Since 2014, EBSC has provided legal assistance to more than 600 unaccompanied children fleeing gang violence, human trafficking, and domestic abuse in their home countries. 

With our help, these youth are often able to obtain asylum, reunify with their family members, and finally feel safe. 

Why do children flee to the United States for safety?

“Cosme” and “Vicente” are brothers from Guatemala, ages 16 and 18. They experienced brutal beatings from their grandmother. When Cosme was 12, he was kidnapped and beaten by a well-known gang. With the help of a fellow kidnap victim, Cosme escaped. Over the next few years, the boys experienced daily threats and beatings from gang members. At one point, the two brothers lived on their own for a month, completely defenseless, when they were 14 and 11 years old; they were deeply frightened and hardly ever left their house. 


Why are so many children hazarding this dangerous journey alone? 

Cosme and Vicente decided to make the dangerous journey to the U.S. in search of their mother whom they hadn’t seen in eight years – if they had stayed in Guatemala, they were certain they would be killed.

They are not alone: political instability, economic stagnation, and organized crime continue to plague many countries, where the cost of not cooperating with a gang is often death or harassment. Honduras and El Salvador currently have the two highest murder rates in the world, with Guatemala clocking in at fifth place. Children may also suffer physical and sexual abuse or neglect at the hands of their caretakers, driving them to seek refuge on their own. 

On the long journey to the U.S. border, unaccompanied children face even greater dangers than adult refugees: drug and human trafficking, immigration raids, rape, and assault, in addition to exhaustion and constant uncertainty. 


Resilience

What stands out is the resilience of these youth, many of whom have experienced trauma in their home country, on their journey to the U.S., during detention in immigration centers, or in the process of adjusting to a new culture, all while fighting for legal status.

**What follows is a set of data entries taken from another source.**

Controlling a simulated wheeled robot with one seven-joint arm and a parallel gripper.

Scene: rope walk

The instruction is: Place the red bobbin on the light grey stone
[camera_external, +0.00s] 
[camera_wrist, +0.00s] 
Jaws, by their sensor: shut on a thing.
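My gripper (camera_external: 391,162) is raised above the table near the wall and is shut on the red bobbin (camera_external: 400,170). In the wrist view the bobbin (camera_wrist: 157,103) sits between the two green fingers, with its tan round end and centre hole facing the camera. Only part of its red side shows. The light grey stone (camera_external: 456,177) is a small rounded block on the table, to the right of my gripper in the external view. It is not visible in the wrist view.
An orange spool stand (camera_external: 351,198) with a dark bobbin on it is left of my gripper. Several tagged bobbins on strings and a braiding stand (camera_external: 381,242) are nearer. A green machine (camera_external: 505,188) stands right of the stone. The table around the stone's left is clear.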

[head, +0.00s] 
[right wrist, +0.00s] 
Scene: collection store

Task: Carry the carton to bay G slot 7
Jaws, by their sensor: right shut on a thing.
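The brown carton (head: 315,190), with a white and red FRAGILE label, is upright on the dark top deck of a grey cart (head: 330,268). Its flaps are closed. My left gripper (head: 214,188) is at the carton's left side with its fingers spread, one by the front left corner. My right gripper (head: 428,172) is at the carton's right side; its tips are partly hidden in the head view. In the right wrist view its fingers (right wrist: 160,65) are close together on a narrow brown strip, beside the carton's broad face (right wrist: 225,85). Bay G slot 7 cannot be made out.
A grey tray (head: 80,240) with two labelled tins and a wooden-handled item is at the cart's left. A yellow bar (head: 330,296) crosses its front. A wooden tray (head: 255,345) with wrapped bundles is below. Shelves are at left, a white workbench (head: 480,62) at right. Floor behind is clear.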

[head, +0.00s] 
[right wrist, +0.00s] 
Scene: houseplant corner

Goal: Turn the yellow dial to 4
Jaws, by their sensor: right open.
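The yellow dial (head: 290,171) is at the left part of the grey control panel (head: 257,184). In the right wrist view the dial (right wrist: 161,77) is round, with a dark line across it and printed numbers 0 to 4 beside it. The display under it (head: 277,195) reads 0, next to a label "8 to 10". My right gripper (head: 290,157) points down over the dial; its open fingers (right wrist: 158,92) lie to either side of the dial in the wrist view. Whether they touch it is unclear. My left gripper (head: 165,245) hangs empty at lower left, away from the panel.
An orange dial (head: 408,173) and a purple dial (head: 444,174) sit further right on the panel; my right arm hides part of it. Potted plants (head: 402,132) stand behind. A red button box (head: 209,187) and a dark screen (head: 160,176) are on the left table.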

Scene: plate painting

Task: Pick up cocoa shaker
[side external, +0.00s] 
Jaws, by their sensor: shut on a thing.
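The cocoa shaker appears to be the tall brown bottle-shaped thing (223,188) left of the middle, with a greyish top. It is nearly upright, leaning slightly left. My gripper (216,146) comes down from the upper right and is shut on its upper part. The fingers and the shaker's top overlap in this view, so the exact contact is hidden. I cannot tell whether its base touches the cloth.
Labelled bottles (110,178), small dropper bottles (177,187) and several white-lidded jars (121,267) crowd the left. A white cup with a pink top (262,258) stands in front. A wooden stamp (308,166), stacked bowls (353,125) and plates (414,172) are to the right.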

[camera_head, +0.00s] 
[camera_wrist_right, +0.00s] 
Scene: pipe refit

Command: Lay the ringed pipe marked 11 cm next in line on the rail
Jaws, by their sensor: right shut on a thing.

Some have experienced multiple layers of violence, discrimination and trauma due to being LGBT, indigenous, or survivors of sexual violence.


Facts about Unaccompanied Migrant Children

  • In 2018, more than 50,000 unaccompanied children were stopped at the border; in January 2019, apprehensions of minors traveling alone had increased 40%.
  • There are currently not enough low-fee attorneys to meet the needs of the growing numbers of unaccompanied children seeking legal services. 
  • Many unaccompanied children never meet with a lawyer and have no access to legal representation during court hearings. Youth without representation are far more likely to be deported.